De Jacques Higelin et Tony Allen en passant par Alpha Blondy ou l’Ensemble Nord Sud, le jeune trompettiste éclectique du Sacre du Tympan et de Chut les chiens ! retrace son parcours récent.

- Fabrice, c’est pratiquement la première fois que vous venez présenter votre musique à Charleville-Mézières depuis que vous êtes installé à Paris. Pouvez-vous résumer votre cheminement professionnel pendant ces années ?

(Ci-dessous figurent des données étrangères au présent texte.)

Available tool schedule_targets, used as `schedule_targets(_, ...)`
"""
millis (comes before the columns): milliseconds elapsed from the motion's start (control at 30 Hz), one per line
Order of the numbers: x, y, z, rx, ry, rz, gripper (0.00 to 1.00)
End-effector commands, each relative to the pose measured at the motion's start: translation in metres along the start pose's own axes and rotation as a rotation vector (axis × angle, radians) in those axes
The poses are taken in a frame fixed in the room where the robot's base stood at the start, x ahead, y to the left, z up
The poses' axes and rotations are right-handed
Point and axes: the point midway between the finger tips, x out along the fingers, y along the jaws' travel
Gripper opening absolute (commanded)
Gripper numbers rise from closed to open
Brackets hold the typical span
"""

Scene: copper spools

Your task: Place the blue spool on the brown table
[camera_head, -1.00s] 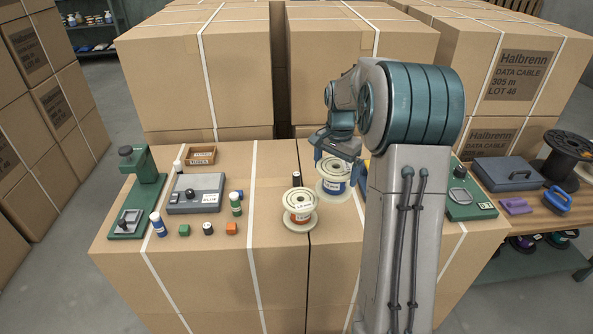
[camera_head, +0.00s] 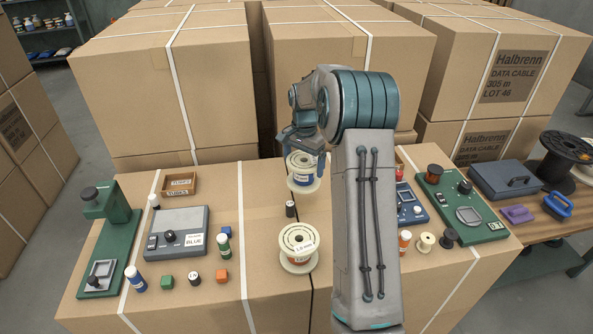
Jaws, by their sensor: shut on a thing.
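The blue spool (camera_head: 302,181) has pale flanges and a blue band with a white label. My gripper (camera_head: 305,155) is shut on it at its upper part, and the finger on the right shows beside it. The spool looks upright and raised above the cardboard-box surface (camera_head: 262,200); its exact height is hard to tell. The brown table (camera_head: 545,222) stands at the right, apart from the gripper, with only part of its top in view.
Another pale spool (camera_head: 298,246) stands below the held one. A black spool (camera_head: 566,155), a grey-blue case (camera_head: 505,178), a purple block (camera_head: 517,214) and a blue-handled tool (camera_head: 557,205) occupy the brown table. Stacked cartons (camera_head: 345,60) rise behind.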

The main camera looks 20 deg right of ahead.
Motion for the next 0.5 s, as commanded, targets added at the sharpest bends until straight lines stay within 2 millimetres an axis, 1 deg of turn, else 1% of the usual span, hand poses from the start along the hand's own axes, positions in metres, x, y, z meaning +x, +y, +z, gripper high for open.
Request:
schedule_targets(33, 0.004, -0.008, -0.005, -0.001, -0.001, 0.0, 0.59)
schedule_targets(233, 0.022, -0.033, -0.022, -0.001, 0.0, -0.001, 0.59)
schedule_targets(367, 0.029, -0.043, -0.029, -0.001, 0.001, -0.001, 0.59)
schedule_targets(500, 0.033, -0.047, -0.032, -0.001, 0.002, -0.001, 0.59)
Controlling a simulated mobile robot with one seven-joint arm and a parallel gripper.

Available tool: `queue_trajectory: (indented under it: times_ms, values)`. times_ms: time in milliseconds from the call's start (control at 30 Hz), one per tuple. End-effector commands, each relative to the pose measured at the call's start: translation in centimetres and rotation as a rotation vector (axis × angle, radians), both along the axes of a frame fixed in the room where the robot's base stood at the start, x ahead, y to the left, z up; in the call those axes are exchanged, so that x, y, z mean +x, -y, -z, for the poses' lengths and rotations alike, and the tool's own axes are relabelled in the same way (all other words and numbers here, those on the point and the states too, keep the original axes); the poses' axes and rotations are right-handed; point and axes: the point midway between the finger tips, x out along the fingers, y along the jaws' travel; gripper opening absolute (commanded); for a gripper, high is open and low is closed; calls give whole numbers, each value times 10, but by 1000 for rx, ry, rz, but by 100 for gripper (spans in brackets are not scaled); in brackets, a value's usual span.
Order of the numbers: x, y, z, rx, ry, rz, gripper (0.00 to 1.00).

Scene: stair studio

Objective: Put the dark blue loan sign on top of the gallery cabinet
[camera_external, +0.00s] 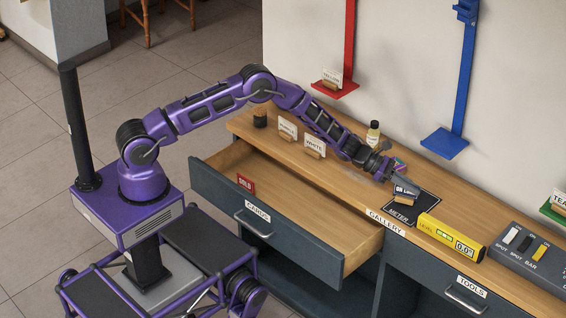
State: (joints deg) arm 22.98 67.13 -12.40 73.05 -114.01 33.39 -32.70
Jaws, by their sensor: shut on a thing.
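The dark blue loan sign (406,190) has pale lettering and a small wooden foot, and is partly covered by my gripper. My gripper (399,182) is shut on the sign at the right end of my arm. The sign is over or on the left part of a black mat marked METER; I cannot tell whether its foot touches. The gallery cabinet's wooden top (352,184) runs along the wall, with a GALLERY label (385,222) on its front edge, just below and left of the sign.
An open CARDS drawer (325,222) juts out in front, with a red SOLD sign (245,184) at its left. On the top are a WHITE sign (316,146), a small bottle (373,134), the black mat (428,206), a yellow level (449,238) and a grey switch box (527,258).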

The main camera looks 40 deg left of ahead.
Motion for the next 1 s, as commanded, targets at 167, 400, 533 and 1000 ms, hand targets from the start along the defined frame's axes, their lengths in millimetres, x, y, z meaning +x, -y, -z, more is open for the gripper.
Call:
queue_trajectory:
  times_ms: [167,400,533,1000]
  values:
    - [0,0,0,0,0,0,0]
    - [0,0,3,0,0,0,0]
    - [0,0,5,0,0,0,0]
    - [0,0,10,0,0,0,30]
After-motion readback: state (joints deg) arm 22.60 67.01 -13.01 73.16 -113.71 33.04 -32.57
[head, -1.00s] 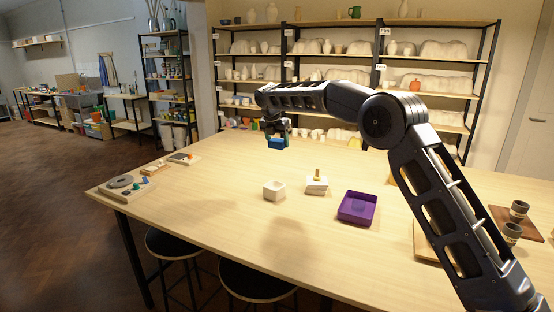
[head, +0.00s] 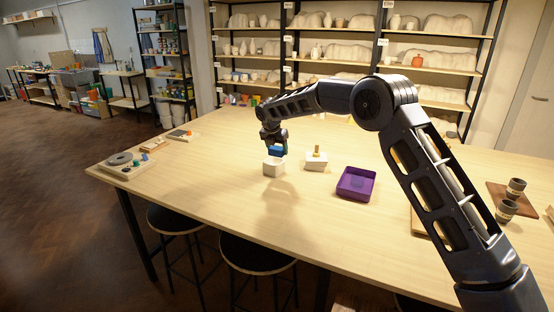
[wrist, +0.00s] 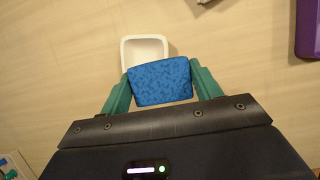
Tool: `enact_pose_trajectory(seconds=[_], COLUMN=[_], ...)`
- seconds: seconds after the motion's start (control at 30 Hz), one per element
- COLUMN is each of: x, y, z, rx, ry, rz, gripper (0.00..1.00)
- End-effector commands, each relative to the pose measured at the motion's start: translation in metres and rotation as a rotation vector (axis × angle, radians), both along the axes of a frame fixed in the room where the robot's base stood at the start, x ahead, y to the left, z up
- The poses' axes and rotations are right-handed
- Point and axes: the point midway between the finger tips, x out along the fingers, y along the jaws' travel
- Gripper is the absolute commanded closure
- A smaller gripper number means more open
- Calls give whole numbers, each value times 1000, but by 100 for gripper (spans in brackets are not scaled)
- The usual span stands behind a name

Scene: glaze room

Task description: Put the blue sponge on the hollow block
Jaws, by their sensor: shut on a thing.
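The blue sponge (head: 278,151) is held between the green fingers of my gripper (head: 276,148). In the wrist view the speckled sponge (wrist: 160,82) spans the gap between both fingers. The hollow block (head: 273,169) is a small white square block with an open top, standing on the table. In the head view the sponge is just above the block and overlaps its back edge. In the wrist view the sponge covers the near part of the hollow block (wrist: 145,44). I cannot tell whether they touch.
A white block with a wooden peg (head: 316,162) stands just right of the hollow block. A purple tray (head: 356,184) is farther right, with dark cups (head: 508,208) beyond. Boards with small items (head: 124,164) lie at the table's left. The table front is clear.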

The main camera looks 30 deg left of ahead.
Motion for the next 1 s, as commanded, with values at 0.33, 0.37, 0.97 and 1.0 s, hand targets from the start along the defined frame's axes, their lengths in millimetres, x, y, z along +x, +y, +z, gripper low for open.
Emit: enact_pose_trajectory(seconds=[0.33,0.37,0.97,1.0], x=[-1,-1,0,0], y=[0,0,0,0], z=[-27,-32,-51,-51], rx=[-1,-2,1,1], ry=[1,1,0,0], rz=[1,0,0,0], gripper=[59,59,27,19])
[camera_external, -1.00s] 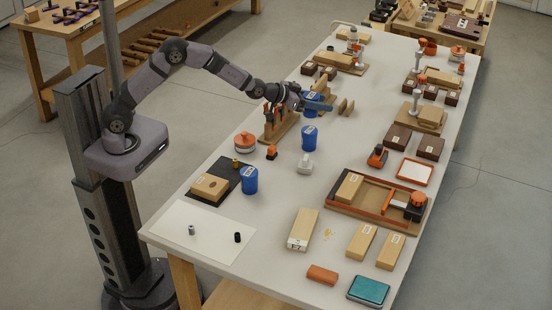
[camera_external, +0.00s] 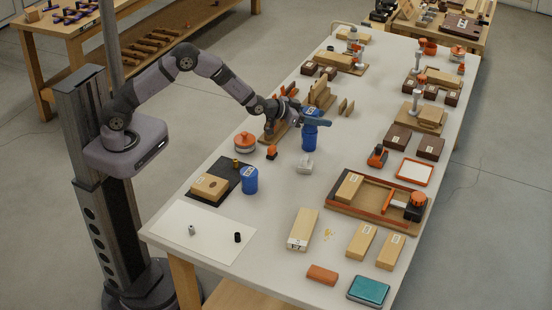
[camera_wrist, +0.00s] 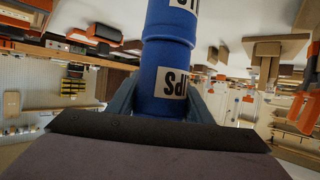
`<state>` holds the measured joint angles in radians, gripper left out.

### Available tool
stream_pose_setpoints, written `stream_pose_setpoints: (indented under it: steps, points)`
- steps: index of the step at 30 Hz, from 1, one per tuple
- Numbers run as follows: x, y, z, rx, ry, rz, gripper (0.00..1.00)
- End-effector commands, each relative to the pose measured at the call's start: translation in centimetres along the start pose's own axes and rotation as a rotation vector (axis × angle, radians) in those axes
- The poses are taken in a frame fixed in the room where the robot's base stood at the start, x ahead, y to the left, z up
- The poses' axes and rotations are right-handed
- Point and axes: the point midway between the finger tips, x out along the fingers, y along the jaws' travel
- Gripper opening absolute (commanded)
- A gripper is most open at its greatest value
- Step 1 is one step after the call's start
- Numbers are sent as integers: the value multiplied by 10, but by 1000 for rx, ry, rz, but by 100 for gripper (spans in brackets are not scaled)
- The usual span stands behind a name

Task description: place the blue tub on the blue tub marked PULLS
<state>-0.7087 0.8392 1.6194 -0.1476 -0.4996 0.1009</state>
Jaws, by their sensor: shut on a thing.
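My gripper (camera_external: 318,122) is shut on a blue tub (camera_external: 311,112) with a white label. This tub is directly above a second blue tub (camera_external: 308,141) standing on the bench. In the wrist view the picture is upside down. The held tub (camera_wrist: 163,85) sits between the fingers, its label partly reading "...IPS". The other tub (camera_wrist: 171,18) meets it at the top of the picture, its cut-off label ending in what looks like "LLS". The two look in line and touching; any small gap cannot be told.
A third blue tub (camera_external: 249,180) stands by a black mat with a wooden block (camera_external: 210,187). A white-grey fitting (camera_external: 304,166) and an orange piece (camera_external: 271,153) are close in front. A wooden rack (camera_external: 321,97) stands just behind.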

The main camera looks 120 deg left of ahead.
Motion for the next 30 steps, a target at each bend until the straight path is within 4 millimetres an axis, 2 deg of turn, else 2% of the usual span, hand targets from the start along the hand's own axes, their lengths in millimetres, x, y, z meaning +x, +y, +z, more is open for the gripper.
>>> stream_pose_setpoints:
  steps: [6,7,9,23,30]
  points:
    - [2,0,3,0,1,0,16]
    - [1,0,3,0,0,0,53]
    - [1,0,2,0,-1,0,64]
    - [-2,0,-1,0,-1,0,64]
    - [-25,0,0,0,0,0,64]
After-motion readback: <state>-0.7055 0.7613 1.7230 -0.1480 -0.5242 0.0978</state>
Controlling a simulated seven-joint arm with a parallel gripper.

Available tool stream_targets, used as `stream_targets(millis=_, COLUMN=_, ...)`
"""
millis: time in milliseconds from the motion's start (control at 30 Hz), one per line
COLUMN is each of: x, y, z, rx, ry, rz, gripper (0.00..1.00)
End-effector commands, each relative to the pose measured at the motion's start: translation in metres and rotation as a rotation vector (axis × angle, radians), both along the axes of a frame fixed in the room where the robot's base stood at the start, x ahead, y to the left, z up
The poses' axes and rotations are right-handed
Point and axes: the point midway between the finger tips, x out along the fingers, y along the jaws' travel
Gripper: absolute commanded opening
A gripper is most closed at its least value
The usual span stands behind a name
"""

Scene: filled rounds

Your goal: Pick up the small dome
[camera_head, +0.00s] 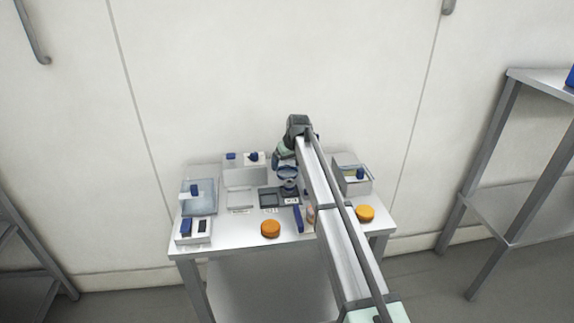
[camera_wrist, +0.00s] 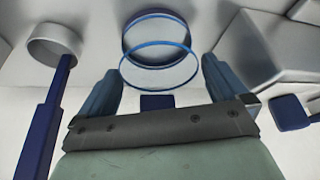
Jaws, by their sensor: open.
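What looks like the small dome (camera_wrist: 158,72) is a clear round piece with a thin blue rim, seen in the wrist view ahead of and between my fingers. A second blue-rimmed round shape (camera_wrist: 153,32) with a grey inside shows just beyond it; I cannot tell whether both belong to one object. In the head view a blue-rimmed round thing (camera_head: 288,173) is below my gripper (camera_head: 284,157), partly hidden by my arm. In the wrist view my gripper (camera_wrist: 161,70) is open, one finger on each side of the clear piece. Contact cannot be told.
The metal table (camera_head: 235,241) holds a clear-lidded box (camera_head: 199,202) at left, a tray with dark slots (camera_head: 193,232), a grey box (camera_head: 352,182) at right, and orange discs (camera_head: 270,229) (camera_head: 365,213) near the front. A blue bar (camera_head: 298,218) lies close by my arm.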

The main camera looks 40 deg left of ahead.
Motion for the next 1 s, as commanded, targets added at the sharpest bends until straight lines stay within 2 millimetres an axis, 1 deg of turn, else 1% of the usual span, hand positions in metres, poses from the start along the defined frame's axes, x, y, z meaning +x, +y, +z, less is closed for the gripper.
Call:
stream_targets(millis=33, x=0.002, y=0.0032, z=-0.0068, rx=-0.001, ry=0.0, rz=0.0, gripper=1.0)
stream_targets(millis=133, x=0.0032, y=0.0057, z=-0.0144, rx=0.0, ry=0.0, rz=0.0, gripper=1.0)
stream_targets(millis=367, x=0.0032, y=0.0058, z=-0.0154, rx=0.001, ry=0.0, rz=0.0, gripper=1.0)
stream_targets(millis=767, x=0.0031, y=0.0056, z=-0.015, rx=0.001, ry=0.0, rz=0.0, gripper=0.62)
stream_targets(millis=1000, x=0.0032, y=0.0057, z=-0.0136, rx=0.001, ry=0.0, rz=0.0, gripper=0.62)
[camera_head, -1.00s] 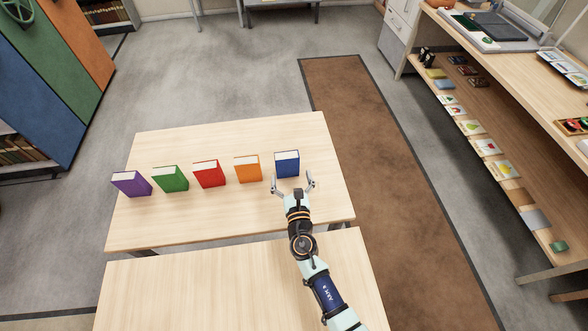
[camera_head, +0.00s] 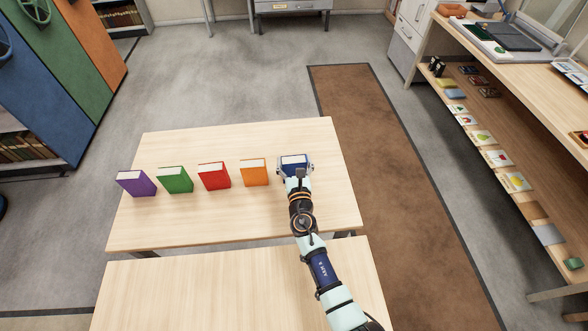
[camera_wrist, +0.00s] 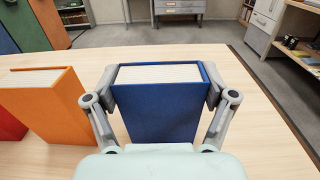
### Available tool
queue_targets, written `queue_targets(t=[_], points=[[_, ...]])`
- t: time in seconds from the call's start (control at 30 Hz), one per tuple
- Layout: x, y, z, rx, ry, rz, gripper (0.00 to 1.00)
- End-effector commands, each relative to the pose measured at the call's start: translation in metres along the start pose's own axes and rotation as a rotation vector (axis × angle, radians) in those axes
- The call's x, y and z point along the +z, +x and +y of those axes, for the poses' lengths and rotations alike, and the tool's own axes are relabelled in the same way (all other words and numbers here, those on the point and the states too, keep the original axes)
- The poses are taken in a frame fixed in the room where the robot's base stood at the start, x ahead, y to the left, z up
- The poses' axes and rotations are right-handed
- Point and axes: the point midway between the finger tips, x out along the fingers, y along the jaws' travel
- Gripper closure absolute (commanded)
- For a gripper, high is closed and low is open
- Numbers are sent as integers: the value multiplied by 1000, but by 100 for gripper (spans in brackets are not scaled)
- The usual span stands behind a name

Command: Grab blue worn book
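The blue book (camera_head: 294,161) stands upright at the right end of a row of books, its white page edges facing up. In the wrist view the blue book (camera_wrist: 158,108) fills the middle, between my two fingers. My gripper (camera_head: 296,168) has one finger along each side of the book. In the wrist view my gripper (camera_wrist: 160,82) is spread about as wide as the book. The fingertips lie close to its side edges; I cannot tell whether they touch. The book's lower part is hidden by my gripper. Wear on the cover is too small to tell.
An orange book (camera_head: 255,172) stands just left of the blue one, with a small gap. Red (camera_head: 214,177), green (camera_head: 176,181) and purple (camera_head: 137,184) books continue leftward on the wooden table (camera_head: 230,222). The tabletop is clear right of the blue book.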

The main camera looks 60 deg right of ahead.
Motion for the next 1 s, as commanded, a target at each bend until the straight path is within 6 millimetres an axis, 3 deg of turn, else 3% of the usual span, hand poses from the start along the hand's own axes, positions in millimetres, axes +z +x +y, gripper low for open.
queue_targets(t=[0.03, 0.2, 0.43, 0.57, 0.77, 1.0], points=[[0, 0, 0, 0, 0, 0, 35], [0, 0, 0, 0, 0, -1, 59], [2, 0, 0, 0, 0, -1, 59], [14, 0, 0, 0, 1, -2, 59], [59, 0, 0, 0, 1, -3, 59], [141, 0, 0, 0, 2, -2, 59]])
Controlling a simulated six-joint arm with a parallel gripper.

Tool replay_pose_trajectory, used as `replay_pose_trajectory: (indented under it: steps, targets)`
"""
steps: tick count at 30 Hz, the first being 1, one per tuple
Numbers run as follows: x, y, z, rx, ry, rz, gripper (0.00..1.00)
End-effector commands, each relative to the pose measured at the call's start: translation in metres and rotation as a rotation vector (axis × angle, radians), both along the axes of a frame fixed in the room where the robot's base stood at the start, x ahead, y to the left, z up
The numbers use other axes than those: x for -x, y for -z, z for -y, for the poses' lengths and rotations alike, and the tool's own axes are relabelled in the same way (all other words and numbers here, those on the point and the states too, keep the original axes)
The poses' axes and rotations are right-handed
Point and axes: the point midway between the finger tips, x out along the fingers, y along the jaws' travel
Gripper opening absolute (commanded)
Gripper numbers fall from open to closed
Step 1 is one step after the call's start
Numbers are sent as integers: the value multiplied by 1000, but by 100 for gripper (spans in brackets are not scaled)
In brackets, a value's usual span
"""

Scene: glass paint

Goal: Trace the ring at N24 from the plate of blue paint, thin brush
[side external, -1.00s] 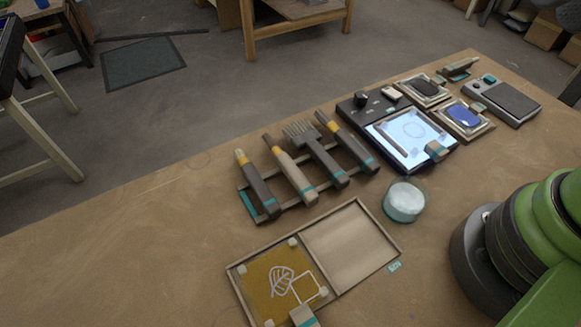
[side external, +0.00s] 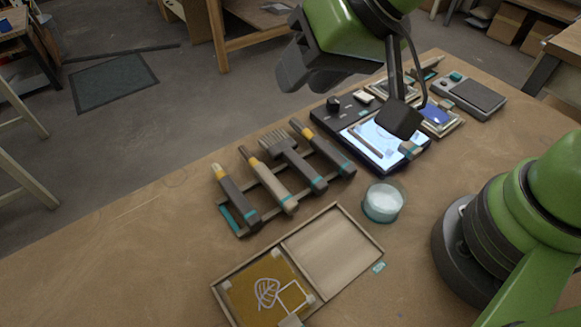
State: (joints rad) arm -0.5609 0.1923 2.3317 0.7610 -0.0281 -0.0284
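My gripper (side external: 306,76) hangs at the top of the side view, above and beyond the brush rack. Its dark fingers are seen at an angle, and I cannot tell whether they are open or shut. No brush shows in it. Several brushes lie side by side in the rack (side external: 240,231); a slim pale-handled one (side external: 273,183) is second from the left. The plate of blue paint (side external: 436,115) is partly hidden by a dark block on my arm. The lit panel (side external: 370,152) carries a faint ring, also partly covered. The label N24 is not readable.
A round jar (side external: 383,202) stands in front of the panel. A wooden tray (side external: 339,207) holds an amber pane (side external: 255,302) with a white leaf and square outline. A grey device (side external: 474,97) is at the far right. The table's left side is clear.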

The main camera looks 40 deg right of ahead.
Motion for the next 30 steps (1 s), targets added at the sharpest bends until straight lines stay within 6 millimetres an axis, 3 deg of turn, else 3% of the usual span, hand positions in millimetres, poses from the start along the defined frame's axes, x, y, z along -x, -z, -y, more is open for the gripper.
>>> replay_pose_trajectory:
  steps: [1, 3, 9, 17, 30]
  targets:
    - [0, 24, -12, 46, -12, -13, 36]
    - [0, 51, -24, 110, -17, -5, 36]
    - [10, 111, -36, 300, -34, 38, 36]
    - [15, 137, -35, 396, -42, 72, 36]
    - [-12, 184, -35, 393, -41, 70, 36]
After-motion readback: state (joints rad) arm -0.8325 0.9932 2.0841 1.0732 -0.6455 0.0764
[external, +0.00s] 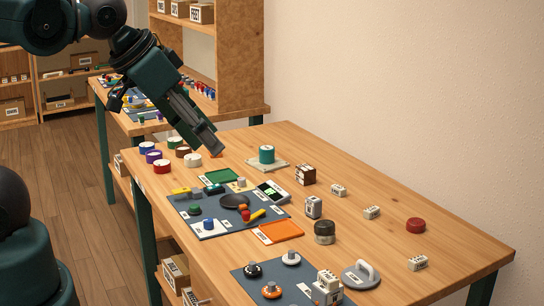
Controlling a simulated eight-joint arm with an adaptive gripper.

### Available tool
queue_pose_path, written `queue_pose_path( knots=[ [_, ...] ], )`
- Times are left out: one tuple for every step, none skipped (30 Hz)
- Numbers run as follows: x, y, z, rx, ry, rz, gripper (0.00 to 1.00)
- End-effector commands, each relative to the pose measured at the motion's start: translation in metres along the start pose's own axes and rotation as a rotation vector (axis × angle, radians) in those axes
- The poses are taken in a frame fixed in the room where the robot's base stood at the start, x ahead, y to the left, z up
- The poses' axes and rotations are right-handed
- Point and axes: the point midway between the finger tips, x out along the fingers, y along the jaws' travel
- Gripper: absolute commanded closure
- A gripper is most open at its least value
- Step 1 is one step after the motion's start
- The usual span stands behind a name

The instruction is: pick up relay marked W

Je suis parti vivre à Paris en 1992. Là, avec deux amis, nous avons créé « Qui sème le vent », un Marching Band jazz funk dans le style des « Dirty Dozen ». Aujourd’hui, le saxophoniste joue avec Lenny Kravitz et le tromboniste travaille dans la production musicale. Le 18 octobre 2010, on a fait notre retour sur la scène au Zénith à Paris pour les 70 ans de Jacques Higelin. Après « Qui sème le vent » (QSV), je suis parti six ans en tournée internationale avec Sergent Garcia, une magnifique expérience des grandes scènes. Ensuite, je suis revenu à l’improvisation sur scène, notamment avec Tony Allen, et Le Sacre du Tympan dont je fais partie depuis sa création en 1998 (un nouvel album est prévu pour début 2011). Aujourd’hui j’ai trouvé un certain équilibre : d’une part les grandes scènes internationales avec Alpha Blondy et la musique improvisée dans « Chut les chiens ! », mes remplacements dans le MegaOctet d’Andy Emler (par exemple au nouveau festival « Jazz à la Tour », en Provence, en août 2010), le groupe « Z » ou encore l’ensemble Nord Sud.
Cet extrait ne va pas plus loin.